Select every line holding the word "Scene" and copy it.

====== EXERCISE DATA

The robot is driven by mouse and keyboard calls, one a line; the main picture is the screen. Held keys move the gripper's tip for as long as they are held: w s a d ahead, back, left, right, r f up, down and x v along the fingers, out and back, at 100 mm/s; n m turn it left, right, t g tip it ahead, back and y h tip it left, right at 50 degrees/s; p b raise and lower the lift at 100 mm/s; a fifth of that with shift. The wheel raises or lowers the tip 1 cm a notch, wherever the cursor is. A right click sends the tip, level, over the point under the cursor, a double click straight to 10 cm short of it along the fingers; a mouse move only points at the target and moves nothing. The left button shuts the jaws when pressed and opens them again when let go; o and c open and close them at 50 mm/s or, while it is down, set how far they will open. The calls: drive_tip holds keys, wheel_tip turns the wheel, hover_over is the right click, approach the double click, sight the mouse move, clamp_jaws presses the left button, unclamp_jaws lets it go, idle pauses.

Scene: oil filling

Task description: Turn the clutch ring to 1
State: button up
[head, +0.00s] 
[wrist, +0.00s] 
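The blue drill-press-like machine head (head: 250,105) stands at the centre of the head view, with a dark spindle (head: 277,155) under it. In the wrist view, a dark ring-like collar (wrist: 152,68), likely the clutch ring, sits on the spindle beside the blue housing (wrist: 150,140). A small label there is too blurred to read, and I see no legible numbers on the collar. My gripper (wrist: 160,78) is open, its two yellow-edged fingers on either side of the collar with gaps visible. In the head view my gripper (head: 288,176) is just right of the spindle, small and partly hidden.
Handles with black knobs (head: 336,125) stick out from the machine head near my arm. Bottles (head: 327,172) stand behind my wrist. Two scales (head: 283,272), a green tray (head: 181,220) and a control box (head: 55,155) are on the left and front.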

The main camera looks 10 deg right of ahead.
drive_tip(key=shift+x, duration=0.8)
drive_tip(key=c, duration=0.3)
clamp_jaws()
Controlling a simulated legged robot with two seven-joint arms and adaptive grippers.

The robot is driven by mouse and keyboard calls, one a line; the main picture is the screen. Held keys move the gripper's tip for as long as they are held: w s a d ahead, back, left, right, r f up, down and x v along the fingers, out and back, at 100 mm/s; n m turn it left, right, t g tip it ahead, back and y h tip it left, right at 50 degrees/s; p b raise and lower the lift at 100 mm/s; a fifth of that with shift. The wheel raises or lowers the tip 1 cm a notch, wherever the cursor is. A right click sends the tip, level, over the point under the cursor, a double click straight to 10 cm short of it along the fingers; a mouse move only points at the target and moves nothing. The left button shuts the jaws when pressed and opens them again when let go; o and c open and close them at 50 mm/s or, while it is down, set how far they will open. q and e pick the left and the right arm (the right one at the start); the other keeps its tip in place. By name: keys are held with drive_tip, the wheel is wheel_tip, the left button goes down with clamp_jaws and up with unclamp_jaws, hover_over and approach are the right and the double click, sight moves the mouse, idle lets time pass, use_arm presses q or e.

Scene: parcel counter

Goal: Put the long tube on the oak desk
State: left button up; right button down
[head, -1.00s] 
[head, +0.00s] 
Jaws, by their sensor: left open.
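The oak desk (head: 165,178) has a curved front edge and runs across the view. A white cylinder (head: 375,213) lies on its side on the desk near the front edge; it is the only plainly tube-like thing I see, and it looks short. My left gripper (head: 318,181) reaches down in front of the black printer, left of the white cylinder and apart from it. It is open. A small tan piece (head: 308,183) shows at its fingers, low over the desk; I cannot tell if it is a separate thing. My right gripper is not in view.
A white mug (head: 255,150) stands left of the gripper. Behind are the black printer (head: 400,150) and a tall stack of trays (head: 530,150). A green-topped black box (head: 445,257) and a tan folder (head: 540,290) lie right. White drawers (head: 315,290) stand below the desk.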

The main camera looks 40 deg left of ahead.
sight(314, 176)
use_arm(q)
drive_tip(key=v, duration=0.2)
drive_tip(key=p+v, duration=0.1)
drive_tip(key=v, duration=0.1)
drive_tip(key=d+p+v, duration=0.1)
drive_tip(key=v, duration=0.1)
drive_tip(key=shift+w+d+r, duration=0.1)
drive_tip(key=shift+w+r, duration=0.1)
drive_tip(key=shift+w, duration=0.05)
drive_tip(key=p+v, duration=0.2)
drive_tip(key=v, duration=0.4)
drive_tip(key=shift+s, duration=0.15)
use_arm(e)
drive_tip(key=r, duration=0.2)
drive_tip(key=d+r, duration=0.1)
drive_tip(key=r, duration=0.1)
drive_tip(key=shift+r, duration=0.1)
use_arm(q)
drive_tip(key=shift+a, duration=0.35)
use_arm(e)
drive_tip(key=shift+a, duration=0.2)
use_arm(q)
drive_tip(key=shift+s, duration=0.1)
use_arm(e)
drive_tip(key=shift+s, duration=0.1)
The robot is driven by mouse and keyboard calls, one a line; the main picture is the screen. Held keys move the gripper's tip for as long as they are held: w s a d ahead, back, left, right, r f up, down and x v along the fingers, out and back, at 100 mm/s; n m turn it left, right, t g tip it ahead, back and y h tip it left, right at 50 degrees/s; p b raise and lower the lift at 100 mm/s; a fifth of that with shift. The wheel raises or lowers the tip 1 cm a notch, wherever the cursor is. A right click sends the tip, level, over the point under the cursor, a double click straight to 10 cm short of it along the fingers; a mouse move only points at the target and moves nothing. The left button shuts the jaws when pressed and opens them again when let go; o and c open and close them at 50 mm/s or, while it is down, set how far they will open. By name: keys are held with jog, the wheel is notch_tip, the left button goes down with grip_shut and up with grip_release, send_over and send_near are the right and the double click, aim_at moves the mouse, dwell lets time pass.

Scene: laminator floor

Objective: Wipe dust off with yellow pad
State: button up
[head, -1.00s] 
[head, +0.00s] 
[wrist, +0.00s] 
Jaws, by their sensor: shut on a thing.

============

- FULL ANSWER:
Scene: oil filling
Scene: parcel counter
Scene: laminator floor

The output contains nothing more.